Public utility as a communications system
From our Relevanza site:
Sure: water & sewer, electricity, telephone service: but in the 21st Century some communities think of a public utility as a communications system.
It’s certainly that way in Chattanooga, Tennessee where the city-owned public utility for electric power also supplies a 600-square-mile area with cable television, landline phone and, mostly importantly, a full 10-gigabytes of broadband internet service.
Chattanooga became in 2010 the first city in the nation to offer residents and businesses that full gigabyte of high-speed broadband internet. It quickly became known as #GigCity. By 2015, the city was providing a full 10 gigabytes of high speed internet access. Today, it supplies 90,000 Chattanooga residents and businesses with the highest speed internet in the nation (as much as 50 times faster than the national average).
The internet as a public utility.
The U.S. Federal Communications Commission (FCC) formally adopted a policy in 2015 declaring the internet in the U.S. a public utility just like water & sewer, electric service, telephone service, even interstate trucking. The concept is known as Net Neutrality and it prohibits for-profit corporations from controlling the internet and creating such mischief as setting up “fast lanes” where users are forced to pay higher prices for higher internet speeds while at the same time penalizing those who cannot afford to pay. (Imagine having to pay a higher price for hotter water.)
The internet, said the FCC in its Net Neutrality policy, belongs to all U.S. residents and regulations should ensure a fair and open access to all.
The FCC is today, under the Trump Administration, set to eliminate that policy and return the internet to the singular control of the major telecommunications corporations like Verizon, Comcast, AT&T and others who would, if the FCC follows through on its stated plan, essentially own the internet in the largest internet marketing in the world.

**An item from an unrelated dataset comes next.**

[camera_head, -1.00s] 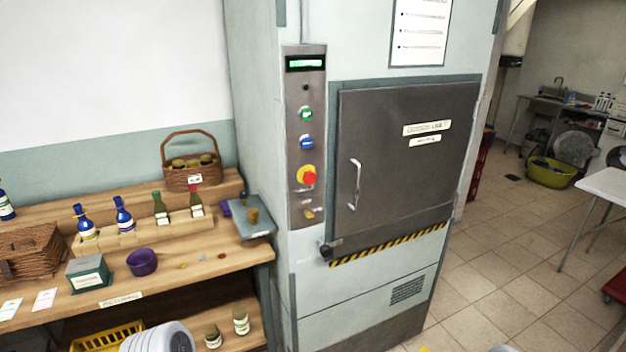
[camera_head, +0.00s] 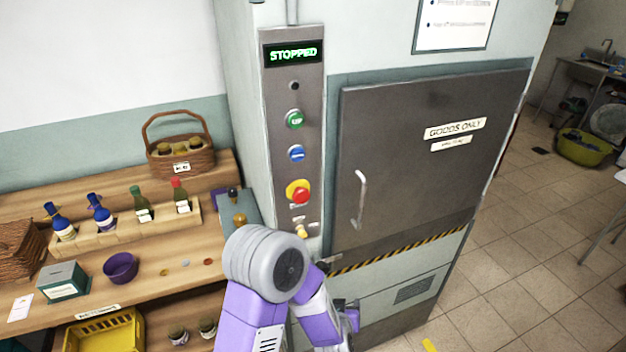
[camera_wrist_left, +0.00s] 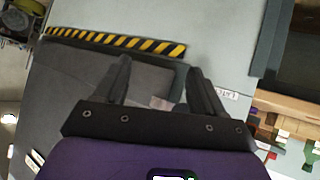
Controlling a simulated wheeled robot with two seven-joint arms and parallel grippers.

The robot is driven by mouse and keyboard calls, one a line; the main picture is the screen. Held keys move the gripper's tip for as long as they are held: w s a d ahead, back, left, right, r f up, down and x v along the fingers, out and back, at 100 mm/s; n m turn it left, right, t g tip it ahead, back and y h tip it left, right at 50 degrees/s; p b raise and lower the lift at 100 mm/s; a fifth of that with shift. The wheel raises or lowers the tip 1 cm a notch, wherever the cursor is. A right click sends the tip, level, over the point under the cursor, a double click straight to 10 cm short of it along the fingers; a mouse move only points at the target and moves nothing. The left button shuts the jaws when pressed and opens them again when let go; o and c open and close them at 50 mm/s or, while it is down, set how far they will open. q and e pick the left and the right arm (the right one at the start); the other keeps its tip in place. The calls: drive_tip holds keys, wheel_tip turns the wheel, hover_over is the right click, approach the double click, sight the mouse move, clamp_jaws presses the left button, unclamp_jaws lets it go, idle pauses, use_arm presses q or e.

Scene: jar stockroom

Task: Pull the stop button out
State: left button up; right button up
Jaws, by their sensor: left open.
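The red stop button (camera_head: 300,194) sits on a yellow surround, low on the grey metal control panel (camera_head: 273,125) left of the goods lift hatch. Nothing touches it. The panel's display (camera_head: 292,53) reads STOPPED in green. My left arm reaches up from the bottom in the head view, and its gripper lies below and right of the button, largely hidden by the arm. In the left wrist view my left gripper (camera_wrist_left: 158,78) is open and empty, its two dark fingers apart in front of the lift front. The button is not visible there. My right gripper is not in view.
The hatch (camera_head: 420,150) has a handle (camera_head: 361,200) and a hazard stripe below. A wooden shelf (camera_head: 120,290) with bottles and a basket (camera_head: 181,158) stands left.

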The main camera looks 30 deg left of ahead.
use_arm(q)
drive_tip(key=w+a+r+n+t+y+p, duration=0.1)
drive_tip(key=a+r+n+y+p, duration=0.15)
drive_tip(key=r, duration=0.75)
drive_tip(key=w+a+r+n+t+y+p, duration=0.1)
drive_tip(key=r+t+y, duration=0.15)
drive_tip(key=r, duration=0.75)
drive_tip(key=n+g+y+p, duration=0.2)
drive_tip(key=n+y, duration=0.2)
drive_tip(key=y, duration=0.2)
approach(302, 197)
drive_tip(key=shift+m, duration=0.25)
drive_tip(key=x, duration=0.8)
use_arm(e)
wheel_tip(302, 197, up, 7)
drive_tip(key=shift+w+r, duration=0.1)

Except — maybe — in communities like Chattanooga where the municipal government sees the internet as an essential public utility just like electric service, water & sewer service.
GigCity gets its internet service from the city’s electric utility, the Electric Power Board or EPB.
Established as an independent board of the City of Chattanooga in 1935, EPB is a municipally-owned utility that provides electric power and fiber optic communications services as a means of promoting economic development and enhancing quality of life in Chattanooga.
EPB serves nearly 180,000 homes and businesses (with electricity) in a 600 square-mile area which includes greater Chattanooga, as well as parts of surrounding counties and areas of North Georgia.
The utility has also utilized its community-wide fiber optic network to deploy the most advanced and highly automated smart grid power management system in the nation. In recognition of EPB’s groundbreaking infrastructure, the Department of Energy and Oak Ridge National Laboratory are utilizing EPB’s smart grid as a national model for researching and developing best practices. EPB is also the first major power distribution utility to earn the USGBC’s PEER certification for having a highly automated, modernized electric power grid.
“For us, it’s a communications system,” explains John Pless, director of media relations for EPB. “Our whole system, our infrastructure, is all about communications. (The system) tells us when we have a (power) problem within seconds and we can re-route electric service (or cable TV or broadband) to areas affected and restore power (or cable TV or broadband).
EPB will also launch in July its first foray into providing electricity through solar power. Called Solar Share by the utility, the project will see the construction of nearly 4,500 solar panels capable of supplying 1.4 megawatts of electricity. It’s an experiment, perhaps a template for the future, but EPB customers will be able to make a one-time payment and buy a 20-year license giving them a credit on the monthly power bill equal to power generated by the solar panel for which they purchased the license.
It sounds complicated but it’s actually a bit like an solar power co-op: everyone pitches in and everyone benefits.
The drive to provide broadband internet for Chattanooga actually began in the mid-1980s when EPB realized it would need to seriously upgrade its aging electric grid.
“It became obvious to us quickly that rebuilding our infrastructure with fiber optic lines was the most cost-effective, most useful way to go,” Pless recounts.
Once the decision was reached to rebuild the electric grid with fiber optics it became clear the city could also eventually offer not only telephone service but cable television, too, and, eventually, high-speed internet.
“The movement toward city-wide broadband internet service actually began in a discussion at our Downtown Kiwanis Club among civic activists,” Pless said.
From that small discussion among civic-minded business owners grew what is today #GigCity.
A bond issue and a $111 million grant from the U.S. Department of Energy, part of the Economic Stimulus Act of of 2008, paid for the infrastructure rebuild and by 2010 EPB — the City of Chattanooga — was offering 1,000 megabyte-per-second high speed internet service to all its business and residential electric customers.
Since then, #GigCity has resulted in the creation of a boom-town start-up business sector, the creation of thousands of new jobs and an estimated $6 billion business investment infusion into the community. EPB’s internet service has garnered 55 percent of the market in Chattanooga and gaining every day.